* [WHAT IS ASKED] Check each line of the records below and collect those that include the word "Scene".

(Rows about robot tasks)
* * *

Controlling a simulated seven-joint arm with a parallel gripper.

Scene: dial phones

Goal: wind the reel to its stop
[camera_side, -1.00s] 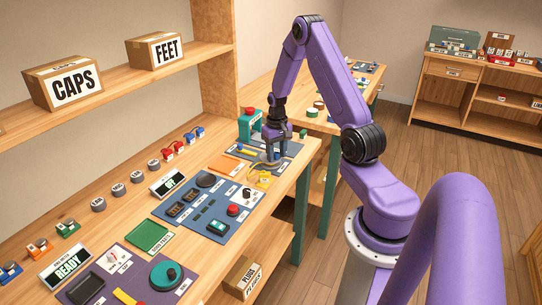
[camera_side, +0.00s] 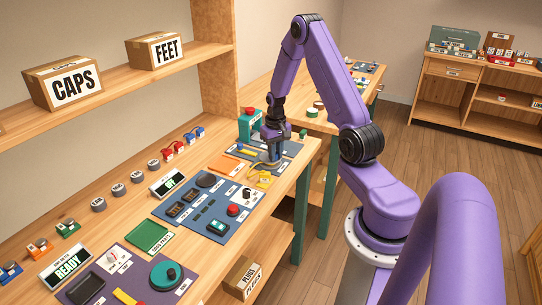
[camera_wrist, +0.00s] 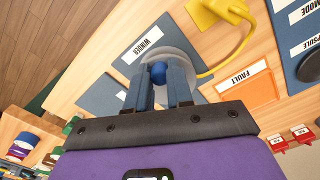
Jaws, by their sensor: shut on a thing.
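The reel (camera_wrist: 186,60) is a pale grey disc on a blue-grey panel marked WINDER (camera_wrist: 140,46). A small blue crank knob (camera_wrist: 158,71) stands on the reel. My gripper (camera_wrist: 159,82) is shut on this knob, with one finger on each side of it. In the side view my gripper (camera_side: 268,149) points down over the reel (camera_side: 264,164) near the far end of the bench. The fingers and wrist hide part of the reel. No stop mark can be made out.
A yellow piece with a cable (camera_wrist: 222,12) lies close beside the reel. An orange FAULT panel (camera_wrist: 246,92) is nearby. A teal machine (camera_side: 249,124) stands behind my gripper. A blue control panel (camera_side: 208,208) lies nearer on the bench.

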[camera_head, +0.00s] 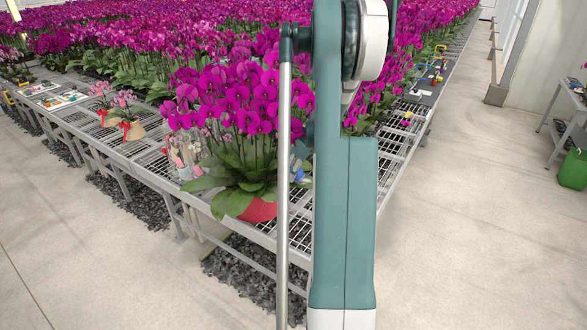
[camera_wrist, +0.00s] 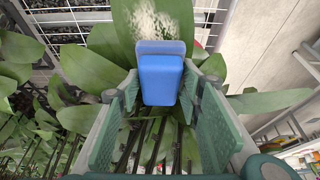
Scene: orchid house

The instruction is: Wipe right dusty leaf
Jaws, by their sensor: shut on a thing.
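In the wrist view, my gripper (camera_wrist: 160,92) is shut on a blue sponge-like block (camera_wrist: 162,80), which sticks out past the fingertips. A broad green leaf with a pale speckled patch of dust (camera_wrist: 154,20) lies just beyond the block's far end. The block overlaps the leaf in the picture; whether they touch I cannot tell. In the head view, the potted orchid (camera_head: 235,105) with magenta flowers stands in a red pot (camera_head: 258,211) at the bench corner. The blue block (camera_head: 297,174) shows small at its right side, partly behind my arm. The dusty leaf is not clear there.
Other green leaves (camera_wrist: 88,75) and several stems crowd around my fingers. The wire-mesh bench (camera_head: 150,165) holds small wrapped plants (camera_head: 130,128) on the left and many more orchids behind. The aisle floor (camera_head: 470,220) at right is clear.

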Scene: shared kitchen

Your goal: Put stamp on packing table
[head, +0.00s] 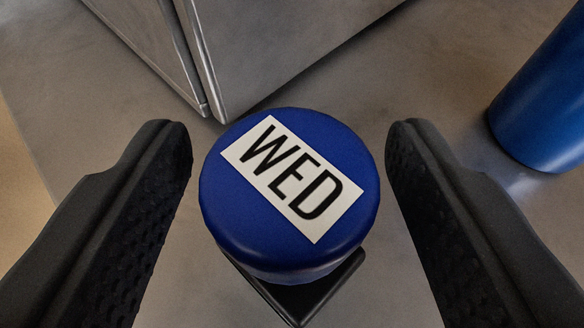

* * *

* [SOLUTION FOR THIS PROBLEM]
Scene: dial phones
Scene: orchid house
Scene: shared kitchen

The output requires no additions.